[DATASET EXTRACT]:
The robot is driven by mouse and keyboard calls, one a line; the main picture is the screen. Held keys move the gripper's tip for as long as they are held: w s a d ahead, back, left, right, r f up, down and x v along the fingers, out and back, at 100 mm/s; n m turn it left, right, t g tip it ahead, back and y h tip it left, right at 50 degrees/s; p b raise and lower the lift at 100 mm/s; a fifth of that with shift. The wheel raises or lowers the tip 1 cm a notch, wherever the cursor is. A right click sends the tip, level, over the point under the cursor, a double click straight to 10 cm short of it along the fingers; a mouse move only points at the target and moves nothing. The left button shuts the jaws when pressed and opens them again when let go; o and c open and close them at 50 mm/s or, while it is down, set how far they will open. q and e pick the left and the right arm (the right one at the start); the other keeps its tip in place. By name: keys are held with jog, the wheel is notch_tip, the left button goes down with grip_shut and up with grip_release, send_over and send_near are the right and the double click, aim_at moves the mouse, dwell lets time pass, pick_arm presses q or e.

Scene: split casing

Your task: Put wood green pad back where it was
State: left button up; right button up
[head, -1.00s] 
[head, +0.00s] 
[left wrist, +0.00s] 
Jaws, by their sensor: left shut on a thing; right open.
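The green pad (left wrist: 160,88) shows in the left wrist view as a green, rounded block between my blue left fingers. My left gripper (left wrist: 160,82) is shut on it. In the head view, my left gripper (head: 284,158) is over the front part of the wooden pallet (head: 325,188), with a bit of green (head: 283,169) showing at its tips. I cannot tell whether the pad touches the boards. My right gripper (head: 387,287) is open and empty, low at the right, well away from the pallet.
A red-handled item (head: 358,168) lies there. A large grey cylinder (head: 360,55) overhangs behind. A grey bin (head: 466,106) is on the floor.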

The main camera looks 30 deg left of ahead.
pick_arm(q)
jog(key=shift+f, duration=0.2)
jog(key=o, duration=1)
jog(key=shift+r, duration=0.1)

[REQUIREMENTS]:
Repeat, without change, each line of the data above from the one that contains "Your task: Put" through the final line, counting both.

[OUTPUT OF THE TASK]:
Your task: Put wood green pad back where it was
State: left button up; right button up
[head, -1.00s] 
[head, +0.00s] 
[left wrist, +0.00s] 
Jaws, by their sensor: left shut on a thing; right open.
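The green pad (left wrist: 160,88) shows in the left wrist view as a green, rounded block between my blue left fingers. My left gripper (left wrist: 160,82) is shut on it. In the head view, my left gripper (head: 284,158) is over the front part of the wooden pallet (head: 325,188), with a bit of green (head: 283,169) showing at its tips. I cannot tell whether the pad touches the boards. My right gripper (head: 387,287) is open and empty, low at the right, well away from the pallet.
A red-handled item (head: 358,168) lies there. A large grey cylinder (head: 360,55) overhangs behind. A grey bin (head: 466,106) is on the floor.

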The main camera looks 30 deg left of ahead.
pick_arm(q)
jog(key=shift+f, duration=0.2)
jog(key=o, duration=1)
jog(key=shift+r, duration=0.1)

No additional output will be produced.